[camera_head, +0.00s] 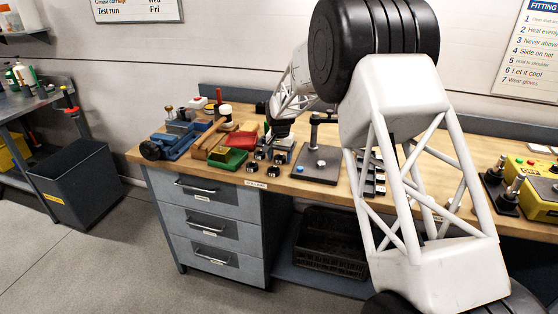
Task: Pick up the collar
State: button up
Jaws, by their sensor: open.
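Several small dark ring-like pieces with bright tops stand in a cluster near the bench's front edge, one of them at the front left (252,168). They may be collars, but they are too small to tell which is the collar. My gripper (272,146) hangs at the end of my white truss arm, pointing down just above or behind this cluster. Its fingers are dark and hard to make out. It is open, and I see nothing held in it. My wrist hides part of the bench behind it.
A dark press-like stand (316,163) stands close on the right. My arm covers the bench's middle right.

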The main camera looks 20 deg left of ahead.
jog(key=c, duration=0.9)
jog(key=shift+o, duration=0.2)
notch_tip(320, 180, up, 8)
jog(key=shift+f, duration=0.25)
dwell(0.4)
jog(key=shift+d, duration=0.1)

=-=-=-=-=

- [What to do] In this exercise, set down all of the data exactly, without the pictures.

- [Result for this task]
[camera_head, +0.00s] 
Task: Pick up the collar
State: button up
Jaws, by their sensor: open.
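Several small dark ring-like pieces with bright tops stand in a cluster near the bench's front edge, one of them at the front left (252,168). They may be collars, but they are too small to tell which is the collar. My gripper (272,146) hangs at the end of my white truss arm, pointing down just above or behind this cluster. Its fingers are dark and hard to make out. It is open, and I see nothing held in it. My wrist hides part of the bench behind it.
A dark press-like stand (316,163) stands close on the right. My arm covers the bench's middle right.

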The main camera looks 20 deg left of ahead.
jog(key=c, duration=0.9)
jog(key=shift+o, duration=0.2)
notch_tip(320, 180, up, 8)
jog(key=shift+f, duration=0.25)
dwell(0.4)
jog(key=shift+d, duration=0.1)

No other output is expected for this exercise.